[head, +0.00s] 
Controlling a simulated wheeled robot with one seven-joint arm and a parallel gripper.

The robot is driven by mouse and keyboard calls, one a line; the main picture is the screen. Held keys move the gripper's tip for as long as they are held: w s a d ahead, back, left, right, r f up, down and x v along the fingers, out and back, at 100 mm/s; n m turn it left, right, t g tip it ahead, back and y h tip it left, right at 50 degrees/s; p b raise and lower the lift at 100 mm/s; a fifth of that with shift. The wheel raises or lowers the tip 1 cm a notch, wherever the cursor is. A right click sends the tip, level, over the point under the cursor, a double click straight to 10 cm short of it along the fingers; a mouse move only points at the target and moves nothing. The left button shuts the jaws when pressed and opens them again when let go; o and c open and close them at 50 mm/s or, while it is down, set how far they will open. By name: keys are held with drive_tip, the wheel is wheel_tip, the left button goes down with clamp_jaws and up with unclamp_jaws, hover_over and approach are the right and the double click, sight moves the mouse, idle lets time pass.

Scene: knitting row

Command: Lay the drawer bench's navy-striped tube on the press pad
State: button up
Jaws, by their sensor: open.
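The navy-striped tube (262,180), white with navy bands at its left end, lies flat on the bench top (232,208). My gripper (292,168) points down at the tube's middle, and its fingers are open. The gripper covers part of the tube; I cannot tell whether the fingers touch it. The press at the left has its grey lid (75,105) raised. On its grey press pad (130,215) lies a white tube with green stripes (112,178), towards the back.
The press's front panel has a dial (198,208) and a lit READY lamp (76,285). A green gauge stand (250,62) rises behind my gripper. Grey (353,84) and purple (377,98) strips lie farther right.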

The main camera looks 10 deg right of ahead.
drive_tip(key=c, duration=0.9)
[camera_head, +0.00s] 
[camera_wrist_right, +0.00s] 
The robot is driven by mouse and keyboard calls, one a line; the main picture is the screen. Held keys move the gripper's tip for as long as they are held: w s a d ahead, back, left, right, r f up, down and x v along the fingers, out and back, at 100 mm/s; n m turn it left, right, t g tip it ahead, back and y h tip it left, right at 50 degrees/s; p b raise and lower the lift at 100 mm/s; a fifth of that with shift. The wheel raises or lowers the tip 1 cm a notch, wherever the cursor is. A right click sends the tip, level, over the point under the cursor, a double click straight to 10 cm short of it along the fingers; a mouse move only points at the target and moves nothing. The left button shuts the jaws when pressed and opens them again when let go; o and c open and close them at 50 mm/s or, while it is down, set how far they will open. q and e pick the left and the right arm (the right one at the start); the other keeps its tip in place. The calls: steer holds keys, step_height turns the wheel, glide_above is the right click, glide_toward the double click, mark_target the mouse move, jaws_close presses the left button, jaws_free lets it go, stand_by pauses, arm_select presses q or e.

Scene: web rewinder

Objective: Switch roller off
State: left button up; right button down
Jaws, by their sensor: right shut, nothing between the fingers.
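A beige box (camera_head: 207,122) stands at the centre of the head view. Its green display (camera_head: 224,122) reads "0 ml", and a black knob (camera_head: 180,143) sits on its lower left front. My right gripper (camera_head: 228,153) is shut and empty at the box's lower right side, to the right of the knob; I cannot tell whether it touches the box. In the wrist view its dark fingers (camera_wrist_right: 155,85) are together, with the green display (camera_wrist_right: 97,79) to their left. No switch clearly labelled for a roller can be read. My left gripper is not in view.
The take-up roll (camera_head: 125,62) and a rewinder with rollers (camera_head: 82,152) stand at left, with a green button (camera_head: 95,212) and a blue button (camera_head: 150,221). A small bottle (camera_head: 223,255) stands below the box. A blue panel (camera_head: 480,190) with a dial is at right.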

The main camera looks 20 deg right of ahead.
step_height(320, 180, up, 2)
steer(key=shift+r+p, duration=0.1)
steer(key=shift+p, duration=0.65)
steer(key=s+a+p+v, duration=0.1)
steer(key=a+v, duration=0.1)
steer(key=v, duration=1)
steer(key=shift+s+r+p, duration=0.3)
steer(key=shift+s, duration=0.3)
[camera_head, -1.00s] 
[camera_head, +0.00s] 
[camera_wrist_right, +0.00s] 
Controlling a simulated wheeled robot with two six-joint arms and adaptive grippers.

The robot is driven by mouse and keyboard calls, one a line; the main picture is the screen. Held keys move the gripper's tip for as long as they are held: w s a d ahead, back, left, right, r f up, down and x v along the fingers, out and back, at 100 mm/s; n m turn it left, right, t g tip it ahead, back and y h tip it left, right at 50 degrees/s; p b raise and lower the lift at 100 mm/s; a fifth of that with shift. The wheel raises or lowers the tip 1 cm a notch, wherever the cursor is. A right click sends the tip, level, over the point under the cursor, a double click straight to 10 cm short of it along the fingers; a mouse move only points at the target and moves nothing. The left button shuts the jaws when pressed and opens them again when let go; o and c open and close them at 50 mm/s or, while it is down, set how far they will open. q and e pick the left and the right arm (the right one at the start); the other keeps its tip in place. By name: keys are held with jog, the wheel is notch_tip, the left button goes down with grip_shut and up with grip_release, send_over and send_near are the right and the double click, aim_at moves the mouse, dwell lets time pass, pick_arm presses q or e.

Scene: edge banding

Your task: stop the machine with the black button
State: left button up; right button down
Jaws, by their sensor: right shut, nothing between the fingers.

TASK OBJECTIVE:
Reproduce word for word the lines of the records above, beginning at the first and ending with the line where "Controlling a simulated wheeled robot with one" appears, and nothing past it.

REPLY:
[head, +0.00s] 
Controlling a simulated wheeled robot with one seven-joint arm and a parallel gripper.

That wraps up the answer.